Возле Ямала у «Сибири» впервые появилась возможность несколько часов отдохнуть. В восемь часов по судовой трансляции вдруг прозвучало: «Вниманию экипажа! По левому борту спущен парадный трап. Желающие могут совершить небольшую прогулку». И даже те, кто только что сменился с ночной вахты, не легли спать, а быстро отыскали засунутые за ненадобностью в самый дальний угол валенки и полушубки.
Люди выскакивали на палубу, спускались по трапу и улыбались: «Вот мы и на земле!»
Мы подпрыгивали на месте, бегали, играли в снежки, фотографировались. Так резвились бы, наверное, белые медведи из ленинградского зоопарка, если бы какой-нибудь волшебный случай вернул их в царство арктических льдов…
Под нами был лед. Под нами было Карское море. Но непрочная льдина – в любой момент она может расколоться, оторваться – казалась нам прочнее любой земной тверди. Люди, плавающие на «Сибири», уже два месяца не ощущали под ногами земли. И днем и ночью каждый из этих шестидесяти дней у них под ногами была лишь дрожащая палуба: «Сибирь» крушила вставшие на ее пути льды, прокладывала дорогу судам. И каждый раз оставленный перед вахтой посреди письменного стола карандаш к возвращению хозяина каюты с вахты успевал сползти к краю стола или уже лежал на полу… Так что через два месяца даже непрочная льдина кажется твердой землей.
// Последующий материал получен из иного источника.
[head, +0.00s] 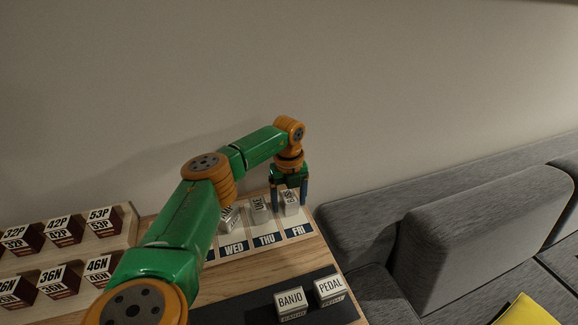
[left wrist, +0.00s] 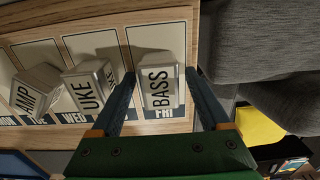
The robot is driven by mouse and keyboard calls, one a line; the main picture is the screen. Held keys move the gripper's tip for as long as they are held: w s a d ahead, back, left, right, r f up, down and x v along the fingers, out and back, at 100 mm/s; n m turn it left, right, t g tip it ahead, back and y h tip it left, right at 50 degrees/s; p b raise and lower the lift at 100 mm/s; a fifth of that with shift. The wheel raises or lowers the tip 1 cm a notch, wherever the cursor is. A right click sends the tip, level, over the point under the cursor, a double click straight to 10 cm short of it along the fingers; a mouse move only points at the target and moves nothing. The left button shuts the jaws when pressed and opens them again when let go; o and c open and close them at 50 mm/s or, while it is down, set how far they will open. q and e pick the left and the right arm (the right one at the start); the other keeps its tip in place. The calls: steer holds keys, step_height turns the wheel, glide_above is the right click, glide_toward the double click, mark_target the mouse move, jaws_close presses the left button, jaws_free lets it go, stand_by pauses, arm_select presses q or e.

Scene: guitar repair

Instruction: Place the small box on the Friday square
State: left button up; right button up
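A small pale box marked BASS (left wrist: 158,88) stands on the Friday square (left wrist: 150,33) of the day board. In the head view the BASS box (head: 290,206) sits above the FRI label (head: 295,231), partly behind a finger. My left gripper (head: 289,197) points down over it. In the left wrist view the gripper's fingers (left wrist: 162,97) are spread on either side of the BASS box, with visible gaps. Pale boxes marked UKE (left wrist: 90,88) and AMP (left wrist: 37,92) stand to its left. My right gripper is not in view.
Boxes marked BANJO (head: 290,299) and PEDAL (head: 329,288) sit on a dark mat in front. Dark-red boxes (head: 65,231) stand on a wooden rack at left. A grey sofa (head: 455,245) with a yellow cushion (head: 525,311) adjoins the table's right side. A wall rises behind.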

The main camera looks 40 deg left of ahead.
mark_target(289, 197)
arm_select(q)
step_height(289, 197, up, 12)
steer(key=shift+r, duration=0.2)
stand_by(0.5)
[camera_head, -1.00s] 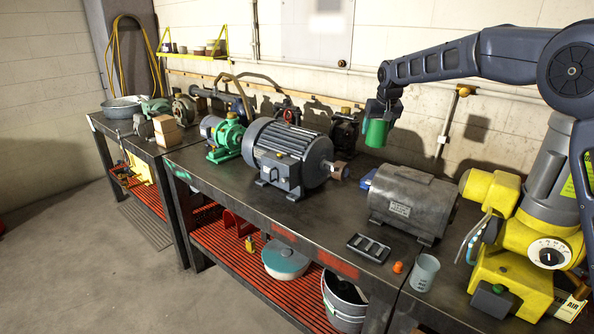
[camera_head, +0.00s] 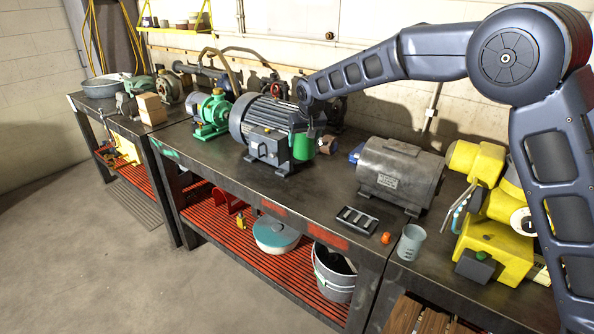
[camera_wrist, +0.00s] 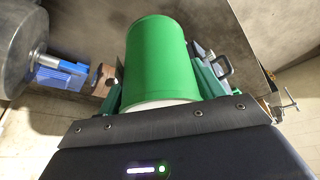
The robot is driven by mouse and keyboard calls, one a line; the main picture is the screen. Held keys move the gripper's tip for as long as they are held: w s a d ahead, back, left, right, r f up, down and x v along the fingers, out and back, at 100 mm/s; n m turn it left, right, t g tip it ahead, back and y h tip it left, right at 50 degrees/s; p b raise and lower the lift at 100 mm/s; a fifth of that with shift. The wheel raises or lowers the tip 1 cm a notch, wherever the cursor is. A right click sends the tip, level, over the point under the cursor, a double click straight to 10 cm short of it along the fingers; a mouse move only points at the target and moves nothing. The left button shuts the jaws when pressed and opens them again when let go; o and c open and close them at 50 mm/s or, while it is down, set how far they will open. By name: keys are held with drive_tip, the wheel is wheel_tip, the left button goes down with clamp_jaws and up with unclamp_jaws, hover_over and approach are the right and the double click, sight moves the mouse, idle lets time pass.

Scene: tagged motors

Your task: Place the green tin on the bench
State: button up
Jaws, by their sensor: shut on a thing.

Было больше двадцати градусов мороза, дул ветер, — а он в Арктике хуже любых морозов, — но мы не замечали покалывающего щеки ветра. Мы шли по гладкому ледяному полю, проваливались по колено в снег, карабкались на торосы. И слушали тишину. Тишина, казалось, звенела в наших ушах, выбивая оттуда крепко застрявшую звуковую пробку – постоянный скрежет трущихся о борт атомохода льдов.
Но раздался гудок, созывая нас обратно. Мы поднялись на атомоход, разошлись по своим каютам, и «Сибирь» снова двинулась вперед. Снова закачалась вода в графине, снова раздался треск льдов, и судовая жизнь вошла в свои берега.